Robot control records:
※
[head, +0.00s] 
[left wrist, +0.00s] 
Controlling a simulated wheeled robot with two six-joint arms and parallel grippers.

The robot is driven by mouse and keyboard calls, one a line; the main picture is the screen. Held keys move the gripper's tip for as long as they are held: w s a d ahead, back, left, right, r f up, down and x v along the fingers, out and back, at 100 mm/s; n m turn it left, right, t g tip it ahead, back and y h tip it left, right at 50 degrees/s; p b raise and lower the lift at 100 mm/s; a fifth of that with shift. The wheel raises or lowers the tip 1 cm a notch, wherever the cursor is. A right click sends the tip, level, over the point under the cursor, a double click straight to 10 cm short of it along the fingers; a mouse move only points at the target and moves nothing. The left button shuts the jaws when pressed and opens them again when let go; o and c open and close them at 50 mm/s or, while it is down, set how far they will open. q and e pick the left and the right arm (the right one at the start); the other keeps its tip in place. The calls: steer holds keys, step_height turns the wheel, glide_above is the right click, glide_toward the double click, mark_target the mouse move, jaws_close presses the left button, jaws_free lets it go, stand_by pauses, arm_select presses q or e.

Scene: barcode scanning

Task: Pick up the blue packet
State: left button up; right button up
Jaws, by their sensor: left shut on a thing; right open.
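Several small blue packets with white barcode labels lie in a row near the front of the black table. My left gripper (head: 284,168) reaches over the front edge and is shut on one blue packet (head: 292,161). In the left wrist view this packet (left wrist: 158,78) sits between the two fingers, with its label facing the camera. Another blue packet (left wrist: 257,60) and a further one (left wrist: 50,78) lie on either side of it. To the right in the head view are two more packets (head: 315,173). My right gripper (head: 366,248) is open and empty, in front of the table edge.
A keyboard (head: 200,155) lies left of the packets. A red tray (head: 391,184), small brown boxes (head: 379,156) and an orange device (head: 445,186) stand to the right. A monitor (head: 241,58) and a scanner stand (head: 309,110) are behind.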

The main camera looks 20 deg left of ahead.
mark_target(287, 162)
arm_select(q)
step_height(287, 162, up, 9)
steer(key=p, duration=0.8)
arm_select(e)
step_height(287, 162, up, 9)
※
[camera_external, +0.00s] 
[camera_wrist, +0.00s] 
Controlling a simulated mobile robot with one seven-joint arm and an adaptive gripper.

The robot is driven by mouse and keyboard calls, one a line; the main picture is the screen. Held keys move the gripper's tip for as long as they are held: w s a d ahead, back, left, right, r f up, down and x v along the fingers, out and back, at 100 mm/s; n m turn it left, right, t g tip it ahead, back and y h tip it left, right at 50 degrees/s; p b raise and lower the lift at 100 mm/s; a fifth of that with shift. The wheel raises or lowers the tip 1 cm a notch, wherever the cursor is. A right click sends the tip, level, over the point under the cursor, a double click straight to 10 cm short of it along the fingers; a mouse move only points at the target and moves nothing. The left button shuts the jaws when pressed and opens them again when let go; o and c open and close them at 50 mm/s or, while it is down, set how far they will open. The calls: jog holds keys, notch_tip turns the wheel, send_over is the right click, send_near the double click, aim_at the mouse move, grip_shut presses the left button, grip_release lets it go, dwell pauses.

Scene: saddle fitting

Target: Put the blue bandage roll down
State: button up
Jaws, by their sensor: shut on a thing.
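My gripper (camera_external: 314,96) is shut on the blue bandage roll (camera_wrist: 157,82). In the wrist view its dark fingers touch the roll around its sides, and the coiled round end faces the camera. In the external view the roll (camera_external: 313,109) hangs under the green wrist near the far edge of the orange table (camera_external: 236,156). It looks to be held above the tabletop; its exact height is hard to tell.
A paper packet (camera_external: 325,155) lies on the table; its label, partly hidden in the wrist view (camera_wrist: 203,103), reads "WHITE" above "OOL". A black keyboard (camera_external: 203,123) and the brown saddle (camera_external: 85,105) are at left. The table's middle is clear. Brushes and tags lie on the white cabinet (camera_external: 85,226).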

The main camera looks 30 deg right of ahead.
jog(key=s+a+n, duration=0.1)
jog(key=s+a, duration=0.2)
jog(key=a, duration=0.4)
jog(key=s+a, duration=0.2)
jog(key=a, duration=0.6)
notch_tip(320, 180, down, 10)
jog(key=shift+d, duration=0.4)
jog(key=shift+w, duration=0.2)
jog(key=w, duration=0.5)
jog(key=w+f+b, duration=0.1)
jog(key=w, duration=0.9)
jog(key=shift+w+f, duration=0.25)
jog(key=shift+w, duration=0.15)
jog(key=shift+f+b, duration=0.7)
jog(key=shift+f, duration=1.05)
※
Above are the lines; repeat exactly the ones from the line containing "[head, +0.00s]" down to the line containing "Controlling a simulated wheeled", both inclusive.

• [EXERCISE OUTPUT]:
[head, +0.00s] 
[left wrist, +0.00s] 
Controlling a simulated wheeled robot with two six-joint arms and parallel grippers.

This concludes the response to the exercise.